Eno and Fischel also shine on “First Caress,” a toe-tapping tune about one of those ghosts that linger in Daniel’s head. He shoehorns in one of his Britticisms, a dry parenthetical that somehow captures the whole life of a character: “Coconut milk, coconut water/You still like to tell me they’re the same/And who am I to say?” On “Pink Up” he mumbles about taking a train to Marrakesh while the production—via indie-psych go-to Dave Fridmann—grows hazy and primal. By the end, the looping piano line, eerie strings, and bleeps of gibberish leave Spoon sounding a little like Radiohead. If anything, “Pink Up” tees up the final track, “Us,” which returns to the same motif after dark via saxophone and bells.

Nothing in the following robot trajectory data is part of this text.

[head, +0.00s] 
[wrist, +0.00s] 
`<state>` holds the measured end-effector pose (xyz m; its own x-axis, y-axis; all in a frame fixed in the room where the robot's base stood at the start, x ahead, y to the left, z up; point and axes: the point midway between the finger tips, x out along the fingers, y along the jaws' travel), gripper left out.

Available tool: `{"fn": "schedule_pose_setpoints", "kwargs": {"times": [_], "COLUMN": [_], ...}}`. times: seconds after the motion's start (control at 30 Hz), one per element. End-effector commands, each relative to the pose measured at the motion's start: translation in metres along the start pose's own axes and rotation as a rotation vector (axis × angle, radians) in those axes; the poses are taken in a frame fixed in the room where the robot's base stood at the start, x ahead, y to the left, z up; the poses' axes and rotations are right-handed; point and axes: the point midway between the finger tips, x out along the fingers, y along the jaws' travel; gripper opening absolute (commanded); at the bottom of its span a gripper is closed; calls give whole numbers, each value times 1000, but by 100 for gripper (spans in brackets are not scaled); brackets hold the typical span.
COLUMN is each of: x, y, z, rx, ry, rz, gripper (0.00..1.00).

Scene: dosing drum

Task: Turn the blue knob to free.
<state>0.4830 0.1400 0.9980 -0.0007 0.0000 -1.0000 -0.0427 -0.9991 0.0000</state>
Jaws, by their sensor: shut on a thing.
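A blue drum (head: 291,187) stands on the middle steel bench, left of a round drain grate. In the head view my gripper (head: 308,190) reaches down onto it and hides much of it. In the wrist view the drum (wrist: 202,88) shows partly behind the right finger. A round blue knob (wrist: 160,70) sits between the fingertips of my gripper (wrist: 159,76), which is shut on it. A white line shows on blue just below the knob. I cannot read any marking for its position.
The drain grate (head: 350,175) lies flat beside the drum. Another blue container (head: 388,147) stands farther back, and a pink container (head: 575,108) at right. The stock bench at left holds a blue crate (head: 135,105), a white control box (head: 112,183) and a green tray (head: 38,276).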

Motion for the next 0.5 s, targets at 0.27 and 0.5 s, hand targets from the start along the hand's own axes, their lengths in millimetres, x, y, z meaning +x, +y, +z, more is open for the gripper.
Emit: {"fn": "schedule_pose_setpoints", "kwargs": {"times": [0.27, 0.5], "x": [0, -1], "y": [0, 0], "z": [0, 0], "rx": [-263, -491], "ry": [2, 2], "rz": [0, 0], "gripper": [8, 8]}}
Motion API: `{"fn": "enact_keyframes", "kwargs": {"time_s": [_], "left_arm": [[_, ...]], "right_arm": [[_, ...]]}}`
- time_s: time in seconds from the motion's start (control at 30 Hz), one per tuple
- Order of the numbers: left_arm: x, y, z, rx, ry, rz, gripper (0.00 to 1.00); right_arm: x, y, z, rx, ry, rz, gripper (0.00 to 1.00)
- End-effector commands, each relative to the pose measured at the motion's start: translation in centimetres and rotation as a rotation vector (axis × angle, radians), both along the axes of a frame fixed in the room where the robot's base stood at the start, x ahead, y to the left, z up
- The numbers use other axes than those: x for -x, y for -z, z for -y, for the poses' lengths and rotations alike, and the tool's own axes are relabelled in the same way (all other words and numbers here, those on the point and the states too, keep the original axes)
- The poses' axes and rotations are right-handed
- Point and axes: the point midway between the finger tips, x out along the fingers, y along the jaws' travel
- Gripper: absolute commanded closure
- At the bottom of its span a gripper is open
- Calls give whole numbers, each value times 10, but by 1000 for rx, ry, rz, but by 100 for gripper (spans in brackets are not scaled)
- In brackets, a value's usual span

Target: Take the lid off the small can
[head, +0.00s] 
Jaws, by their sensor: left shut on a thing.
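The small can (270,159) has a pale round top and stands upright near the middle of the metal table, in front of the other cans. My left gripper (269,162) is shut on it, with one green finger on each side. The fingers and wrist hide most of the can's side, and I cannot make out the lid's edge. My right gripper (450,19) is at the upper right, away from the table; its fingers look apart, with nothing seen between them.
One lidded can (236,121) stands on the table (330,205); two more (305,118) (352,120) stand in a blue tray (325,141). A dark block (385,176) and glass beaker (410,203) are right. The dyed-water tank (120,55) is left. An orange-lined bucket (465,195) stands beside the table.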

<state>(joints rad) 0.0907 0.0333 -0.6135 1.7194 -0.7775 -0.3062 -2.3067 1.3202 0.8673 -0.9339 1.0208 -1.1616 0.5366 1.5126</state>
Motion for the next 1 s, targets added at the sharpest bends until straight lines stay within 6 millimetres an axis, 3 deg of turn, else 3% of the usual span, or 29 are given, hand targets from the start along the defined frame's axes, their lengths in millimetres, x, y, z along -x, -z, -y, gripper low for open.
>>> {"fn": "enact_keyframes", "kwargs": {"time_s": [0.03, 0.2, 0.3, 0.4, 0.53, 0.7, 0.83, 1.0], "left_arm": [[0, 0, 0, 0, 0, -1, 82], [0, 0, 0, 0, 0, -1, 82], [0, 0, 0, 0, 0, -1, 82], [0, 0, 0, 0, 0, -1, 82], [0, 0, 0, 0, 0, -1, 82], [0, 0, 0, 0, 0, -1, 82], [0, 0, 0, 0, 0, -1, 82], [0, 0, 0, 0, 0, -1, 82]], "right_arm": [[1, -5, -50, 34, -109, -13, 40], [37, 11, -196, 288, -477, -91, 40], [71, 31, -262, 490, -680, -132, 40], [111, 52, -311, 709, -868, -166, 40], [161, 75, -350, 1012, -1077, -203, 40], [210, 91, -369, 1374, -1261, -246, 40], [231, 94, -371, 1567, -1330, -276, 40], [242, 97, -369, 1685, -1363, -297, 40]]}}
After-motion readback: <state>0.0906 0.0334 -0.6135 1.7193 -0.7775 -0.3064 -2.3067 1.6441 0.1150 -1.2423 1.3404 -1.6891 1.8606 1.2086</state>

All this is a far cry from the band who wrote clever little classic-rock paeans to their fathers’ fitted shirts, but even then they were throwing in touches of harpsichord. That’s the trick with Spoon: They make it seem more straightforward than it actually is. Over time, their slowly accumulated sonic excess has led them here, to what could be considered their electronic album. But they’re caught just slightly between who they used to be and where they’re going, and the songs don’t always find a musical common ground. There’s one point in particular where their maximalism serves their attempt at an anthem—“Tear It Down”—but what’s funny is that the song’s sweeping whoa-oh climax is reminiscent of Arcade Fire, not Spoon. The tinkering of the trim Spoon attitude has become the most engaging part of their latter-day career. For a band that seems built on a reliable formula, they remain full of possibilities.